§ JOB
Set down the material exactly as given, please, from its first line through the line that includes "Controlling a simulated".

>> BEGIN PROVIDED MATERIAL

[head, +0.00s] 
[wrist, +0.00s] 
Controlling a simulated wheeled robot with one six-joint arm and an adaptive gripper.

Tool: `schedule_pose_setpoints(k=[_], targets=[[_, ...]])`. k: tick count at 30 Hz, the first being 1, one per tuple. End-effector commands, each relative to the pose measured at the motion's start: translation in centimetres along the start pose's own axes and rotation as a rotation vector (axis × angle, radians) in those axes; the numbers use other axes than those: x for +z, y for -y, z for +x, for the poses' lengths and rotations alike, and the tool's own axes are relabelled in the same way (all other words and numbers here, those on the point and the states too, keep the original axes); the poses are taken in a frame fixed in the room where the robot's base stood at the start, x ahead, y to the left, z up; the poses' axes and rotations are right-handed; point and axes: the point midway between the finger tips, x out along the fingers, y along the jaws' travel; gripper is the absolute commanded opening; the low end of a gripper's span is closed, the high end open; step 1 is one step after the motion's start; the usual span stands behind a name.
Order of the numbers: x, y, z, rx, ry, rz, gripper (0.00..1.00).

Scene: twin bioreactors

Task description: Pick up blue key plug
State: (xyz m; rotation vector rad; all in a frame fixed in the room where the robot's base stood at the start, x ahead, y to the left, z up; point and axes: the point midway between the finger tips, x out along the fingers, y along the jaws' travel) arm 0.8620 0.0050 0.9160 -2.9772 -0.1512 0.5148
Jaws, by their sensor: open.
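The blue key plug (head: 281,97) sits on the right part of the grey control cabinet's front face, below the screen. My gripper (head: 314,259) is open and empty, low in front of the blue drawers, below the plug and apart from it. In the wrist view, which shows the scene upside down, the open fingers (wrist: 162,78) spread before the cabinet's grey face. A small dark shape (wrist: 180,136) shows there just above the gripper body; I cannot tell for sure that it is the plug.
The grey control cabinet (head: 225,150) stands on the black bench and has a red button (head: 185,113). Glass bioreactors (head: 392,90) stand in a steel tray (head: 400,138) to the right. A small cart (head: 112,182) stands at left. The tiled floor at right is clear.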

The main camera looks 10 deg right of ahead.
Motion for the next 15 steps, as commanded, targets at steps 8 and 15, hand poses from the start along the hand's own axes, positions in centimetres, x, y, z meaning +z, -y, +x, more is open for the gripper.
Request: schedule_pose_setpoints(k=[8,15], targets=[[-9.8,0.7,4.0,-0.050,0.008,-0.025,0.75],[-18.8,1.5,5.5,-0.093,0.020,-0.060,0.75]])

>> END PROVIDED MATERIAL

§ ANSWER
[head, +0.00s] 
[wrist, +0.00s] 
Controlling a simulated wheeled robot with one six-joint arm and an adaptive gripper.

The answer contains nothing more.